Pendidikan Digital vs Pendidikan Konvensional
Baca Juga: Psikolog Sebut Animasi Bisa Jadi Media Pendidikan Anak, Bagaimana Caranya?
Dulu, ketika ia berbincang dengan Pak Fuad Hasan, mantan menteri tersebut memprediksi misi Sabda baru akan terealisasi dalam jangka waktu 30 tahun. "Tapi, melihat di usia Zenius yang saat ini 15 tahun, sepertinya mencapai tahap masyarakat Indonesia cerdas seutuhnya bisa lebih cepat dari prediksi Pak Fuad Hasan," kata Sabda.
Indikatornya, menurut Sabda, dari data jumlah akses terhadap pendidikan digital, ketertarikan masyarakat terhadap pembelajaran online yang meningkat. Ternyata, orang tidak takut dengan efisiensi, tapi masalahnya, banyak orang justru takut dari segi efektivitas. Mereka bertanya, apakah benar bisa belajar dari mobile?
Bicara mengenai pendidikan digital, ada banyak kelebihan yang ditawarkan. "Kalau ada satu guru bagus banget, cara mengajarnya oke banget, berapa banyak murid, sih, yang bisa dia ajarkan di kelas biasa? Tapi coba kalau di-switch ke pendidikan digital, cara mengajarnya divideokan, bisa diakses oleh siapa saja, bayangkan berapa banyak murid yang bisa ia jangkau," kata Sabda.
Itulah kelebihan pendidikan digital, materi tentang apapun selalu bisa diakses dari manapun dan kapanpun.
Tapi, tidak berarti Sabda mengecilkan arti pendidikan konvensional. "Begini, pendidikan itu kompleks dan luas. Saya membagi pendidikan itu menjadi kognitif dan afektif. Pendidikan digital mungkin bisa mengasah sisi kognitif, kemampuan otak seseorang. Tapi, pendidikan digital tidak bisa meraih sisi afektif yang mengajarkan soal kasih sayang atau empati. Jadi ini tetap perlu didapat dengan ketemu teman, curhat langsung ke guru, hal-hal yang dilakukan dengan pendidikan konvensional," jelasnya
Menurut Sabda, selama ini guru mungkin sibuk mengejar kurikulum, sehingga waktu untuk mengajar pendidikan afektif ke murid-muridnya jadi berkurang. Itu sebabnya, ia berpendapat bahwa kegiatan pengajaran yang berulang-ualng setiap tahun sesungguhnya bisa didigitalisasi. "Sisa waktunya, bisa digunakan untuk mendengarkan curhatan anak, memedulikan anak, itu yang susah dilakukan secara digital," katanya soal perbandingan pendidikan digital dan pendidikan konvensional.
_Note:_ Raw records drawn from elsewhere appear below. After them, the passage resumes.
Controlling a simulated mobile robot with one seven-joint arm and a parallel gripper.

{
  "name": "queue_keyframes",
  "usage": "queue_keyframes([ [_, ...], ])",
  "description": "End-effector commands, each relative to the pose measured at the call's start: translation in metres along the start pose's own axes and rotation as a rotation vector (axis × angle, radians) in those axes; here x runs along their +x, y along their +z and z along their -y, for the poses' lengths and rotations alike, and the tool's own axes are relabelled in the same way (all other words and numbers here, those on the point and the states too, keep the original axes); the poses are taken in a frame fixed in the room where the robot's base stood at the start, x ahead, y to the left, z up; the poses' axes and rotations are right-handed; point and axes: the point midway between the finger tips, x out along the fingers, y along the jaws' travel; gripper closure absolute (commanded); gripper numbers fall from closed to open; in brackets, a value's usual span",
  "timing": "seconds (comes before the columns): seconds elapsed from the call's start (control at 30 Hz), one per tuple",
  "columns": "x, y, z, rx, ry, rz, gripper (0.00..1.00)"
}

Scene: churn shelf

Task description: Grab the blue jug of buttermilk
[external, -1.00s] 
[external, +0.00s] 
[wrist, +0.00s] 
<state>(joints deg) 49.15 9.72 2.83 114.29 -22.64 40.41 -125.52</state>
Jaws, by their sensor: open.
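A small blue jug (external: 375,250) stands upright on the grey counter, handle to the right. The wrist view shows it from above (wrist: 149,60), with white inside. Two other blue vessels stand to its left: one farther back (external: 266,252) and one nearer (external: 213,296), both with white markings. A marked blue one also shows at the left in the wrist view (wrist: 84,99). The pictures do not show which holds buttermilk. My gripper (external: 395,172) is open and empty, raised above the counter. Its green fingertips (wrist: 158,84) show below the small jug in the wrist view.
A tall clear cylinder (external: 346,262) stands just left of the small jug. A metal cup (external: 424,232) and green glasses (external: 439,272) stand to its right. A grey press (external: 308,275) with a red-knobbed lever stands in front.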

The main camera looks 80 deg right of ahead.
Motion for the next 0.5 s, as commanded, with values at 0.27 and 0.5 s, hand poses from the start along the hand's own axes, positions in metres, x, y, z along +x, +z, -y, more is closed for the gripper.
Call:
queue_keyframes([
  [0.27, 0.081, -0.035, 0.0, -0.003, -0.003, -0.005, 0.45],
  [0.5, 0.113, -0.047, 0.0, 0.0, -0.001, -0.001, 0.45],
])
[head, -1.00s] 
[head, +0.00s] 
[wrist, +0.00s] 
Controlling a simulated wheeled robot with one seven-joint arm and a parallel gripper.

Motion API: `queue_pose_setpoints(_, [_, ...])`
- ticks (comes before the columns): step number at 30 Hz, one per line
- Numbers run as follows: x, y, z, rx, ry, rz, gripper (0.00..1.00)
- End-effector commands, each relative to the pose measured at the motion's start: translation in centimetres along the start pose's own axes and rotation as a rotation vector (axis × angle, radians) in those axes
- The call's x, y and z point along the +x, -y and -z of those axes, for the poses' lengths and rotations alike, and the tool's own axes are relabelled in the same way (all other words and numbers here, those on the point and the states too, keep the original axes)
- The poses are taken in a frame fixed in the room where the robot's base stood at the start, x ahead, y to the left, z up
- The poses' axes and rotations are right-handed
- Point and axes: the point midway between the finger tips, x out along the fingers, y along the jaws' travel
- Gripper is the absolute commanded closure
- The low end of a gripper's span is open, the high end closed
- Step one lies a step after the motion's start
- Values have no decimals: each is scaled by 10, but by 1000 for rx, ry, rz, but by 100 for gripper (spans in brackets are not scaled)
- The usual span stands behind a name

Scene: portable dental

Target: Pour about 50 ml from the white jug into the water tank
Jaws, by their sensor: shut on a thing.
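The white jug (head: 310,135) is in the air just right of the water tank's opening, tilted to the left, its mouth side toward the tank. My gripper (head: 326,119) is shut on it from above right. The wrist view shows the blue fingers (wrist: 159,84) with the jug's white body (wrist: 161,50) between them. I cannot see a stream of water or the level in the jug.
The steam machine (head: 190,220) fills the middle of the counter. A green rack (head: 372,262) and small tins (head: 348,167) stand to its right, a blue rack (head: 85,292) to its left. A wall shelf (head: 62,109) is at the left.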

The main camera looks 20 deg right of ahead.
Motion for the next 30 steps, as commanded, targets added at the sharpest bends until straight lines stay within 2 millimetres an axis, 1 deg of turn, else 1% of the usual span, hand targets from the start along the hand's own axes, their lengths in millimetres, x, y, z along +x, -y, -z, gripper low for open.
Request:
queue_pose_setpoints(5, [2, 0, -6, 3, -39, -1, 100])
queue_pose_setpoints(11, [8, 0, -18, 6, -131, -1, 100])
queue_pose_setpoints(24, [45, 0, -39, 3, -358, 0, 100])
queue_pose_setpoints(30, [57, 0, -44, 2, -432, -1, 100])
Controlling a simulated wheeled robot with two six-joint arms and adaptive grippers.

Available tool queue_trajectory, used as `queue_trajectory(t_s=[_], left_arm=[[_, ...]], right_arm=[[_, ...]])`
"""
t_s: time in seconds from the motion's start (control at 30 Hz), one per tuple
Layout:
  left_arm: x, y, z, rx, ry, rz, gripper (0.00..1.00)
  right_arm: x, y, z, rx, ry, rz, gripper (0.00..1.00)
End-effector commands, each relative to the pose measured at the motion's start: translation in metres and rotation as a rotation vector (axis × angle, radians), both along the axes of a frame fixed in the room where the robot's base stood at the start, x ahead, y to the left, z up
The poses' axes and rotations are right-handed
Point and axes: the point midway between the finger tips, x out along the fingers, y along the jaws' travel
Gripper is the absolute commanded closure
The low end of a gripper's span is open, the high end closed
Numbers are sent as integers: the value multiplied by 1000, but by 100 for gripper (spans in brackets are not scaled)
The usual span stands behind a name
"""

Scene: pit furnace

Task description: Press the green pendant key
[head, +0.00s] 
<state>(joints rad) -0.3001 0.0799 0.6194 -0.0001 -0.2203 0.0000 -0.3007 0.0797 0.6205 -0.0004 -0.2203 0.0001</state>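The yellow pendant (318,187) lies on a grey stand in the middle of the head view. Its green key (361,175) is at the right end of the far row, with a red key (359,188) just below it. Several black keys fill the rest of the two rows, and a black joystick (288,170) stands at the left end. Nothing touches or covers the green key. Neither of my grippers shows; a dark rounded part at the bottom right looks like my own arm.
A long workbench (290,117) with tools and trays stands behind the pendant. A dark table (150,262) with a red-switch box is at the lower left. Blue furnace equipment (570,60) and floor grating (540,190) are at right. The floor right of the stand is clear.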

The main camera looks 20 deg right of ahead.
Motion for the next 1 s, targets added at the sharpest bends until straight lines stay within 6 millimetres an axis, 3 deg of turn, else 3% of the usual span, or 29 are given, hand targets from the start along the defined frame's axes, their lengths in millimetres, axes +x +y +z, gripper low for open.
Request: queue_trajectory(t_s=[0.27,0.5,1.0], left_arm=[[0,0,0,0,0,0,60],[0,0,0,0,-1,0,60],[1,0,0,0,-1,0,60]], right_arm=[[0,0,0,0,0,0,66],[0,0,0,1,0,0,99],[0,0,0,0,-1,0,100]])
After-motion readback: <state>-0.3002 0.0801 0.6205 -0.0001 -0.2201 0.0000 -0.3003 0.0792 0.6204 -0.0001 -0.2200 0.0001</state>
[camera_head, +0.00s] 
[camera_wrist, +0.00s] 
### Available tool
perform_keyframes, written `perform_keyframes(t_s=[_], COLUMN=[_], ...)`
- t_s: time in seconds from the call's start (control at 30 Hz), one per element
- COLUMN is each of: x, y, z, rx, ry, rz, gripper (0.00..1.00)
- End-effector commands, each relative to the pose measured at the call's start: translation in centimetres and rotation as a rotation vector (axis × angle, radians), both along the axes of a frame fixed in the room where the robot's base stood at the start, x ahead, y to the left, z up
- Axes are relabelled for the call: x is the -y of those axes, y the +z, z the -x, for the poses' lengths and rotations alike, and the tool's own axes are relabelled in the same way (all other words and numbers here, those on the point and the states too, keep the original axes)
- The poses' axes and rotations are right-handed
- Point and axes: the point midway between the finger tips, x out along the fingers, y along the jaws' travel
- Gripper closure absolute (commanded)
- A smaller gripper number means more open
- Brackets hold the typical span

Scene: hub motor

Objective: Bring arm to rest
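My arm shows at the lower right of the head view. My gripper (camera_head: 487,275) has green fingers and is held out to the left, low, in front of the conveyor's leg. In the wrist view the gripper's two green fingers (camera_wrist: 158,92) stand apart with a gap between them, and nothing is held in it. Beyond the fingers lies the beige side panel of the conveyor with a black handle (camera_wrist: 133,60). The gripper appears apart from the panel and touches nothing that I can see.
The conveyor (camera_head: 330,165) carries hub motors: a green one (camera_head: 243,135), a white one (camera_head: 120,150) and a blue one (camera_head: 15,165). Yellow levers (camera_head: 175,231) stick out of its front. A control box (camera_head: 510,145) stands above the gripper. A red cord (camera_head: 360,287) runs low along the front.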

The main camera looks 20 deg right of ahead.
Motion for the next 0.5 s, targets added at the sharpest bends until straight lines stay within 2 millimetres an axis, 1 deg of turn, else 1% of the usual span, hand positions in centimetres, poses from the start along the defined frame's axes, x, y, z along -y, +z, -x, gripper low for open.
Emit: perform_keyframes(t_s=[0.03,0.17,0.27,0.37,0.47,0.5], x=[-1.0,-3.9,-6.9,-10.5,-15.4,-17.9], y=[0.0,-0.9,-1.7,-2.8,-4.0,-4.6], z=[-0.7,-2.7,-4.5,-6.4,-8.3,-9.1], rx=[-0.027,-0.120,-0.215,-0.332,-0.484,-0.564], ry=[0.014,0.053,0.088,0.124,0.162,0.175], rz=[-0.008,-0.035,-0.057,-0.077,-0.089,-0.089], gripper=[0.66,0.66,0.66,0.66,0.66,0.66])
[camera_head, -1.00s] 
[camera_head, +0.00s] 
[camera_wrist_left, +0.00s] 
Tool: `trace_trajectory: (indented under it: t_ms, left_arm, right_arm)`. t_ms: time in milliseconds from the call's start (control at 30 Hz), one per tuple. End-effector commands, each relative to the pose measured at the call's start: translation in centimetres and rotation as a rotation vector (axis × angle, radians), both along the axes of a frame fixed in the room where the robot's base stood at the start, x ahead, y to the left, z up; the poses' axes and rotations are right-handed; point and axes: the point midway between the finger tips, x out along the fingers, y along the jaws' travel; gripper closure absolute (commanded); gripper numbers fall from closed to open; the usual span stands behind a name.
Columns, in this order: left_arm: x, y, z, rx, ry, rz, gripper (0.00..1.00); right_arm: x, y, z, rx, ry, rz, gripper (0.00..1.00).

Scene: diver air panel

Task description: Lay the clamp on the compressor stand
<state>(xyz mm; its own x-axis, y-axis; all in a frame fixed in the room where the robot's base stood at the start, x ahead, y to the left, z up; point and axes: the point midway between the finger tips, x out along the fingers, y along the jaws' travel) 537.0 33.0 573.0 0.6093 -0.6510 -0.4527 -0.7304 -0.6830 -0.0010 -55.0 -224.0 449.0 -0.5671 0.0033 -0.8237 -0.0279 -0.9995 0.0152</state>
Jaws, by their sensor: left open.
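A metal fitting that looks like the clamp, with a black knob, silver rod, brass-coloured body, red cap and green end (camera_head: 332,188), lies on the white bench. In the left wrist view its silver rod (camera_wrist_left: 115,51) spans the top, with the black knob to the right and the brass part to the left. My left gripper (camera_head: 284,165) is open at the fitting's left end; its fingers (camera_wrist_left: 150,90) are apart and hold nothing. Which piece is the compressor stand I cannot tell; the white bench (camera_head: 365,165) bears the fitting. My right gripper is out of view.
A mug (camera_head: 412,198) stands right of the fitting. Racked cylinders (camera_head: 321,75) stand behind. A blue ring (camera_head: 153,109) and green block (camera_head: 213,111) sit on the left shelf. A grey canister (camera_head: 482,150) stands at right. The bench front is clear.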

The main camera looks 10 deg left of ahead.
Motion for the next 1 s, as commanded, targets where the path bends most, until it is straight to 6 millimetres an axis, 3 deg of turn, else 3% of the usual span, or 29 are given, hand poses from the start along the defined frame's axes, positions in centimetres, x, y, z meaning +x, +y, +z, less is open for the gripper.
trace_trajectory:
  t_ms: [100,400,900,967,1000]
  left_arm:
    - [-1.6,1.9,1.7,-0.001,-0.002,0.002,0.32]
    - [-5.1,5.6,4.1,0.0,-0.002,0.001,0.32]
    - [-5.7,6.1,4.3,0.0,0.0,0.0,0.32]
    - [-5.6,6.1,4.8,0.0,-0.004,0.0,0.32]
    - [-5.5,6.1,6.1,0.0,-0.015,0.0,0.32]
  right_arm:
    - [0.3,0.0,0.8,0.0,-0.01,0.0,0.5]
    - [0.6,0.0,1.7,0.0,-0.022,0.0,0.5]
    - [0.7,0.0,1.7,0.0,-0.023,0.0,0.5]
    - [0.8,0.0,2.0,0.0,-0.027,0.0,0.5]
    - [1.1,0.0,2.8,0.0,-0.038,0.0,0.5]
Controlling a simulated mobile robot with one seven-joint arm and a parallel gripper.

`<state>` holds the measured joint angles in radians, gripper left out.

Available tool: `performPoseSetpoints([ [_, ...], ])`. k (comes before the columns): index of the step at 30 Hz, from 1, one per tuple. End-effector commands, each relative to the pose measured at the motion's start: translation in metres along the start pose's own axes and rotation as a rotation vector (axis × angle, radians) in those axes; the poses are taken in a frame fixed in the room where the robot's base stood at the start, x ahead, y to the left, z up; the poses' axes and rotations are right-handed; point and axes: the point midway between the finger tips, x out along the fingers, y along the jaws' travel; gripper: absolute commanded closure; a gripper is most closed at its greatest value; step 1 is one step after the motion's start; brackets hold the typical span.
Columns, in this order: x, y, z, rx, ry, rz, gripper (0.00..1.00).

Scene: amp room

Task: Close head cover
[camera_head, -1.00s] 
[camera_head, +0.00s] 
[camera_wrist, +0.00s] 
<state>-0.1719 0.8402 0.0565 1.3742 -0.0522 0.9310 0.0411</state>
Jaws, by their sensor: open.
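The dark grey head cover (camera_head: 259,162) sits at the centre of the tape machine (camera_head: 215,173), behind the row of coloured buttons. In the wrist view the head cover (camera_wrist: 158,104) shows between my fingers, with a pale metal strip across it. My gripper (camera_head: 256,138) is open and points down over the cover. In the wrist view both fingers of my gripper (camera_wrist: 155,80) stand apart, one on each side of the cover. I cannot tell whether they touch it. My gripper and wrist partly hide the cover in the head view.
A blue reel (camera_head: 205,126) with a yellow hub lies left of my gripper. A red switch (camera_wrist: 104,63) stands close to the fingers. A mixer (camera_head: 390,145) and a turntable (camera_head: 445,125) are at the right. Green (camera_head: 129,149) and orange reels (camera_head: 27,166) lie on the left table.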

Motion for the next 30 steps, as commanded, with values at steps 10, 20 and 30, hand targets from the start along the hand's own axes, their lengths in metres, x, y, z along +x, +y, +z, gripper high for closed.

Ini sama seperti pekerjaan. Meski saat ini banyak orang menganggap bekerja bisa dilakukan di mana saja, orang tak perlu lagi kantor fisik, tapi faktanya sekarang kita masih perlu bertemu dengan rekan kerja ataupun klien secara langsung. Intinya, meski digitalisasi bisa membuat efisiensi, selalu ada sentuhan manusia yang memang tak tergantikan.